Thanks so much for creating this website. I just discovered it and am having a great time reading the entries.
I have a medal (dia. 9 cm) dedicated to J.S. Duncan. On the obverse is an image of Duncan, as on your hand-drawn poster. I would appreciate any information about this medal. Thanks.
With medal, as I see it, there are still problems. Then may be someone has information about a company employee who worked in the 30s of the past century, named J.B. Ward?
My dad worked at Addressograph-Multigraph in Euclid (Cleveland) for 20 years, lost his job when they moved to California. He was a tool and die maker, for the machines.
I remember my parents receiving all sorts of mail addressed by Addressograph. The typeface and the ink impressions were unique. I remember newsletters from synagogues, schools, etc. Of course, once the tractor fed mailing label made it’s appearance, Addressograph was doomed.
I remember one of these in a storeroom at a Hebrew day school. Both halves – the debosser and the actual addressing machine. There were also a full mailing list of plates. I was 16 and couldn’t figure out (a) what I would do with it and (b) how I would get it home — and past my mother. That room also held an abandoned mimeograph machine and maybe even a ditto machine. The issue of Mothers affected this as well.

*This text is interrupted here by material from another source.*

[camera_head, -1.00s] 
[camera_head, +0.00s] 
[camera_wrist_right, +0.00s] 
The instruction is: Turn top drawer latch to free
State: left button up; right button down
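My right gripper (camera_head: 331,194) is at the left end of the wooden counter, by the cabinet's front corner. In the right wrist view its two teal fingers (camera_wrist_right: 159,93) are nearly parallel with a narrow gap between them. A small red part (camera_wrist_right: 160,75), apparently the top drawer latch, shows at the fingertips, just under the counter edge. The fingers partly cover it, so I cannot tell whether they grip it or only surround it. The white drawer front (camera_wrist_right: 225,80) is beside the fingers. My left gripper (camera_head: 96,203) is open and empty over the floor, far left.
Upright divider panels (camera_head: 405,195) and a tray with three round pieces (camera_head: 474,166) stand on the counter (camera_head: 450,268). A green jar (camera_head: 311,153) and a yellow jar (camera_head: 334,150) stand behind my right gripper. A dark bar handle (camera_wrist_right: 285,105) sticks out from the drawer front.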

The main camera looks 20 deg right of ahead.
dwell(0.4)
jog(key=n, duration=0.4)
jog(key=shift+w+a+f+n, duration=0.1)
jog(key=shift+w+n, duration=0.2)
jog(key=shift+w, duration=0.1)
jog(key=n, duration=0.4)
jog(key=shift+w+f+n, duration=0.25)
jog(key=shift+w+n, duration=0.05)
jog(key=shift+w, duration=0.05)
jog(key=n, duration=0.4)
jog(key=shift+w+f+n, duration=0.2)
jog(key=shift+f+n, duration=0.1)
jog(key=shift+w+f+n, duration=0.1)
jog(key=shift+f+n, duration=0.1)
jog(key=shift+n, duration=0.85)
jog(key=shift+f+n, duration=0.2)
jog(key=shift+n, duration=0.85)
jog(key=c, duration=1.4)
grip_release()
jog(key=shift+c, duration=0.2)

I have an identical tin like you show. Would you be able to tell me if it is rare and how do I date it. As an aside do they have any value .
Thank you in advance
Trudy
I have a model 6343 Serial number 261511, it looks very old. Looking for information, is it worth anything, how old anything i can come up with would help. It looks like it needs to be in a museum.
Thank You,
Kenny Cook
I have an old Addressograph that my father used in the 50’s to the 70’s. It looks much like the one pictures above. I would like to donate it to an museum if possible.